When a book_code (e.g. for get_cases_for_law) or a court code/slug (for get_court) is not found, the error carries a suggestions list of the closest existing codes (a did_you_mean hint), e.g. "DSGVOO" → ["DSGVO", …].

Surface differences at a glance

	Web	REST	MCP
Keyword required?	No (any other filter unlocks the query)	Yes (`text` returns 400 if missing)	No
Facet selection	`selected_facets`	Use `filter_cases` for ORM filters	Built-in kwargs
Sort order	`order_by` toggle	`order_by` param	`sort` param (search_cases)
Citation params	Optional	Optional	Optional
Highlighting	Inline in result list	`snippets` field with `<em>` tags	`snippets` array
Pagination	Standard	`limit` + `offset`	`limit` only (≤50)

Backend details

Citation lookups use multi-value fields on CaseIndex:

cited_laws — list of "<book_slug>__<section_slug>" tokens
cited_cases — list of cited-case PKs (as strings)

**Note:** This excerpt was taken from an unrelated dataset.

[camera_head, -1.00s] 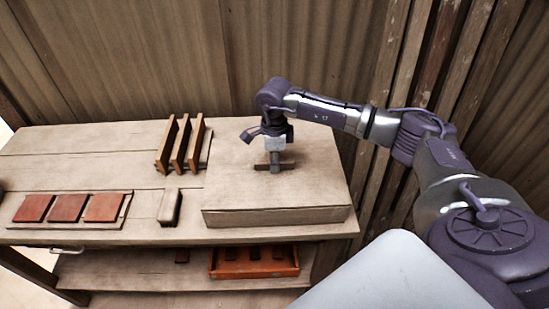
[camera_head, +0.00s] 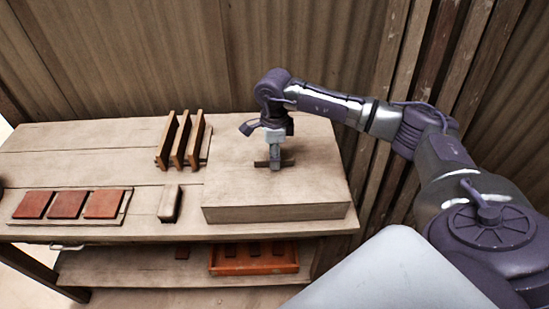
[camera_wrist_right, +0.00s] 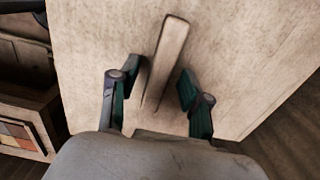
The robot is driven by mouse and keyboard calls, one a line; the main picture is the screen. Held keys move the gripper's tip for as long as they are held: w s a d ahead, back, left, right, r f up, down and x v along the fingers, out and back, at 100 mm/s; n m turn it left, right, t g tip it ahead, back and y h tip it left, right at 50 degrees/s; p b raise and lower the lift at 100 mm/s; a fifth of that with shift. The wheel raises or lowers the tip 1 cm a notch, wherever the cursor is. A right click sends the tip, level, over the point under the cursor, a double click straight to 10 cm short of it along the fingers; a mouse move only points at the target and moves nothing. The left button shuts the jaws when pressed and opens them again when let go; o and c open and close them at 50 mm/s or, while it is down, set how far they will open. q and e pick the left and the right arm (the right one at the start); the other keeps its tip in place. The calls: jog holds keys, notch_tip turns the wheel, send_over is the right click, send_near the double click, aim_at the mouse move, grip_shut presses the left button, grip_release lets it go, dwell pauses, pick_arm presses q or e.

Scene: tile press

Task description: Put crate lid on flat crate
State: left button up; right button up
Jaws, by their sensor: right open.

Built via oldp.apps.cases.search_indexes.cited_law_token(book, section); consumers should call this helper rather than concatenating the token manually. The slug pair is stable across book revisions, so citation queries survive book-revision turnover.

most_cited sorting uses a denormalized Case.citing_cases_count (number of distinct accepted cases citing a decision), mirrored into the CaseIndex.citing_cases_count ES field. It is approximate between recompute runs: recompute it off the hot path with manage.py update_citing_counts (a single grouped aggregate, ~90s) after an ingestion + reference-extraction pass, then reindex to mirror the new counts into Elasticsearch.

For the underlying index fields, the operator-run reindex command, and the ES outage behaviour on each surface, see Elasticsearch. For the citation-graph endpoints (REST /api/{cases,laws}/<id>/citing_*/ and the flat /api/references/), see API overview — Citations & Cross-References.